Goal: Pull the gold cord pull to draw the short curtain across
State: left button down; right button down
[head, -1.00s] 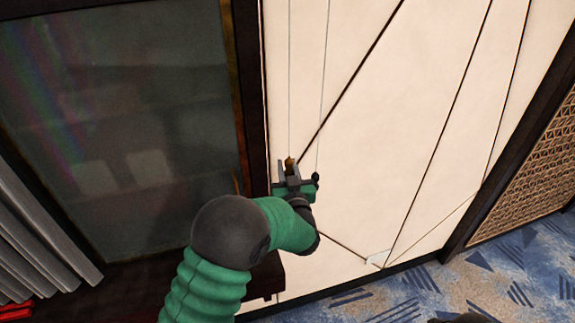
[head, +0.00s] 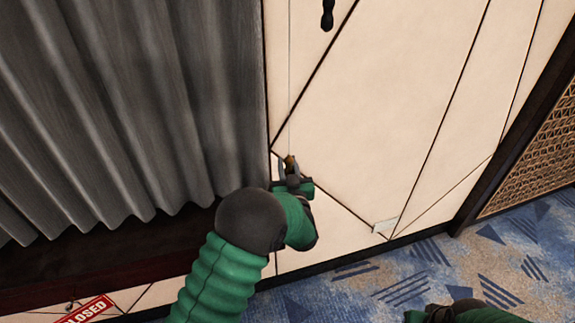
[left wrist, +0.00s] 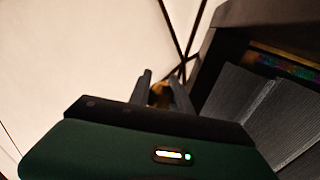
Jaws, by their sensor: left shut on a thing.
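The gold cord pull (head: 290,162) hangs on a thin cord in front of the cream wall panel, just right of the curtain's edge. My left gripper (head: 291,170) is shut on it; the fingers hide part of the pull. In the left wrist view the gold pull (left wrist: 158,94) sits between my two fingertips (left wrist: 160,88). The grey short curtain (head: 110,110) hangs in folds across the glass area at the left, and its lower edge ends above a dark ledge. My right gripper is not clearly seen; only a green part of my right arm shows at the bottom.
A dark pull (head: 327,14) hangs at the top of the panel. A red sign reading "CLOSED" (head: 88,311) is at lower left. Blue patterned carpet (head: 420,280) lies lower right, beside a lattice panel (head: 540,150).

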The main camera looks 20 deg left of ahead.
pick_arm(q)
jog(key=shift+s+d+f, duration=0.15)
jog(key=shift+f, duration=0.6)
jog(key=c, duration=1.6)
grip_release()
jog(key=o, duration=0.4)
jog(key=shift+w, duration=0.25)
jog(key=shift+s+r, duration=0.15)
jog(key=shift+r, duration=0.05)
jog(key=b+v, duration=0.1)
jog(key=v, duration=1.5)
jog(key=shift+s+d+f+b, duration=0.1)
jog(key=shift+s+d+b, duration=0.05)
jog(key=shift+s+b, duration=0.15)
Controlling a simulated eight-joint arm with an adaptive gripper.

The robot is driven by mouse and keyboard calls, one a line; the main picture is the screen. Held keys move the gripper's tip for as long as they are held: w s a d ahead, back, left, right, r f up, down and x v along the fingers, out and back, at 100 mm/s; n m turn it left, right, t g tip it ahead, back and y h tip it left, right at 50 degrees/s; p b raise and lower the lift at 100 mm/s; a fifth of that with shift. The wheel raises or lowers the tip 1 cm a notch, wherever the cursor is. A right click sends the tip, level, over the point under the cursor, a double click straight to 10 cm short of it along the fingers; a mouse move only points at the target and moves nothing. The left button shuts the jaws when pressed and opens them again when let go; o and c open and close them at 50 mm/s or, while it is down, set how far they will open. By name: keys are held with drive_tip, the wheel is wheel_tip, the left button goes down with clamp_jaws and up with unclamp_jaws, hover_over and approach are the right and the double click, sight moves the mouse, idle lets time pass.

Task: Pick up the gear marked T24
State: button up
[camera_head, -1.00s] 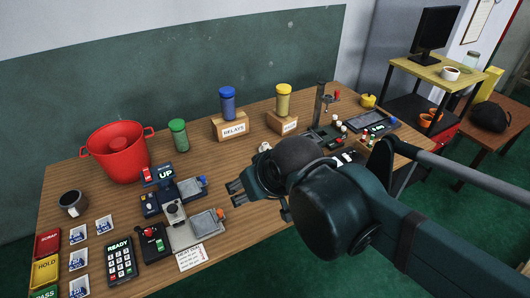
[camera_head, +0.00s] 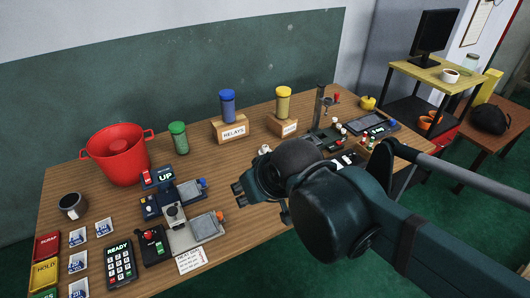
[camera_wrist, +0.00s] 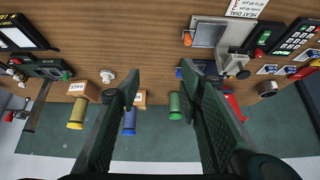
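A small pale gear-like piece (camera_wrist: 107,76) lies on the wooden bench near the block marked RAGS in the wrist view. A whitish piece that may be the same one shows just behind my gripper in the head view (camera_head: 264,149). No T24 mark can be read on it. My gripper (camera_head: 238,192) hangs above the bench, right of the grey and blue device, with its fingers pointing left. In the wrist view my gripper (camera_wrist: 160,78) is open, with nothing between its fingers. The pale piece is left of the fingers there. My arm hides part of the bench's right side.
A red pot (camera_head: 116,156), a green-lidded jar (camera_head: 178,138), a blue canister (camera_head: 227,104) and a yellow canister (camera_head: 283,103) stand along the back. A grey and blue device (camera_head: 180,211) is left of my gripper. A stand (camera_head: 319,110) rises at the right. Bare wood lies between.

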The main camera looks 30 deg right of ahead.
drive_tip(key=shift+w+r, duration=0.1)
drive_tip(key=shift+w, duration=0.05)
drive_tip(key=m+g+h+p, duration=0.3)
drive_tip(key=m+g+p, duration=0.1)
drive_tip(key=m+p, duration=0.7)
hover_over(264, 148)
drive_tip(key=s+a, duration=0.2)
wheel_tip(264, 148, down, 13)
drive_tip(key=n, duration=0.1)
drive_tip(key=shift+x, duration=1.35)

══════════

The request
Starting at the first line of the entries, restate word for word everything through the line that holds "[left wrist, +0.00s]", both ends included, but omit any pictures.

Expected output
Goal: Pull the gold cord pull to draw the short curtain across
State: left button down; right button down
[head, -1.00s] 
[head, +0.00s] 
[left wrist, +0.00s] 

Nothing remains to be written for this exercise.